More than 70% of independent shareholders, and 19% of shareholders overall voted in favour of BCGEU’s proposals that would have Thomson Reuters assess and report on the potential of human rights abuses of its work with ICE.  

Students are also starting to pressure their universities to divest from border and surveillance companies. The UK Divest Borders campaign scored its first victory last October when Cardiff Metropolitan University announced it would divest from all border industry companies as part of a new wider approach to not invest in “companies or activities which are considered to be unethical” and which “threaten community and international stability”.  

The pressure on border surveillance will continue this AGM season with two repeat proposals being filed at Amazon over human rights concerns on the use of its facial recognition technology by border surveillance industry customers.  

There are also handful of proposals this year targeting social media companies for enabling hate speech. Pinilla from Zevin Asset Management predicts these companies will start to face more investor pressure over their platforms’ roles in disseminating misinformation and hate against refugee and immigrant communities.  

The increased politicisation and vitriol involved in debates on refugees could start to make investor attention controversial, especially as anti-ESG sentiment sweeps parts of the US. Even some attendees at Preventable Surprises’ webinar argued that refugees were a matter for politics, not finance and questioned cited research finding movement of people benefitted economies financially. 

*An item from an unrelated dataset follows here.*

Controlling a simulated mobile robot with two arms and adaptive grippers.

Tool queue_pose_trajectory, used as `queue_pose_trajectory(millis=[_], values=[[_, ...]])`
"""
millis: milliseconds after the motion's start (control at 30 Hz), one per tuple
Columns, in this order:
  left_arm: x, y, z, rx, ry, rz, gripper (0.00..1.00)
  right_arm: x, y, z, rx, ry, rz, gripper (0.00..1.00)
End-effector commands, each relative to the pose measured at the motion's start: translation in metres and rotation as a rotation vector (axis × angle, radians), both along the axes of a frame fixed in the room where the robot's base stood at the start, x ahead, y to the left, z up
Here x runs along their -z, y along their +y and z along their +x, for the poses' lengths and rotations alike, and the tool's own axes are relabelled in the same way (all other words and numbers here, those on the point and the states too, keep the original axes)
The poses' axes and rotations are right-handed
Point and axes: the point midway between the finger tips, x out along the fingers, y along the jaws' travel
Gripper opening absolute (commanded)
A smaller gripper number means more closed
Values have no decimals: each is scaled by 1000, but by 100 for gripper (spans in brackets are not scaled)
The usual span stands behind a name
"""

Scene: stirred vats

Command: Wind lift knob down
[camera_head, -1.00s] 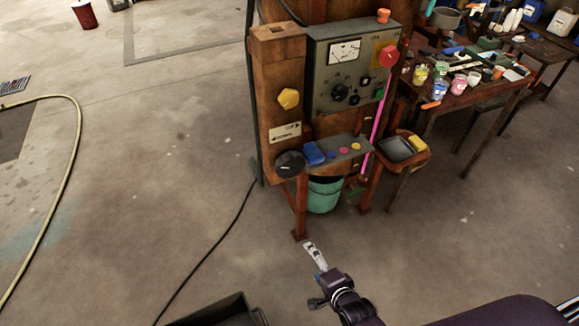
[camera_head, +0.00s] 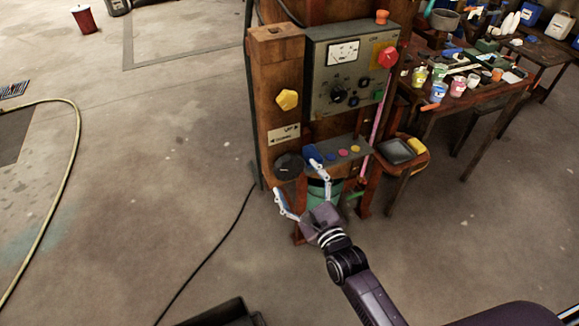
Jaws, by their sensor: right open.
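A wooden post (camera_head: 279,90) carries a yellow lobed knob (camera_head: 287,100) and, lower down, a round black knob (camera_head: 289,166). Between them is a white plate (camera_head: 284,134) with arrows and lettering that seems to read up and down. I cannot tell for sure which of the two is the lift knob. My right gripper (camera_head: 298,178) is open and empty, with its fingers spread just below and in front of the black knob. I cannot tell whether a finger touches the knob. My left gripper is not in view.
A grey control panel (camera_head: 338,104) with a meter and a red knob (camera_head: 388,57) stands right of the post. A small shelf (camera_head: 344,151) with coloured buttons juts out below. A green bucket (camera_head: 347,190) sits underneath, partly hidden. A cluttered table (camera_head: 455,105) stands right; floor at left is open.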

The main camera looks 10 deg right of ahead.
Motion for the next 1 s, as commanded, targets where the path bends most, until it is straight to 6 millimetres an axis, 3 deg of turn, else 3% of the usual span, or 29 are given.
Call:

Pomfret notes the same journey happened with climate change before it became an investor priority. 

“A decade ago, investors talking about climate change was an outlier phenomenon,” she says. “It wasn’t the political imperative it is today. But when investors started to talk about climate as a question of financial stability, as a question of opportunities and risk it moved. Things didn’t change overnight. There were lots of levers that had and still have to be pulled. But it made it possible for investors to say this is an issue we have to prioritise. I feel that forced migration could be something similar.”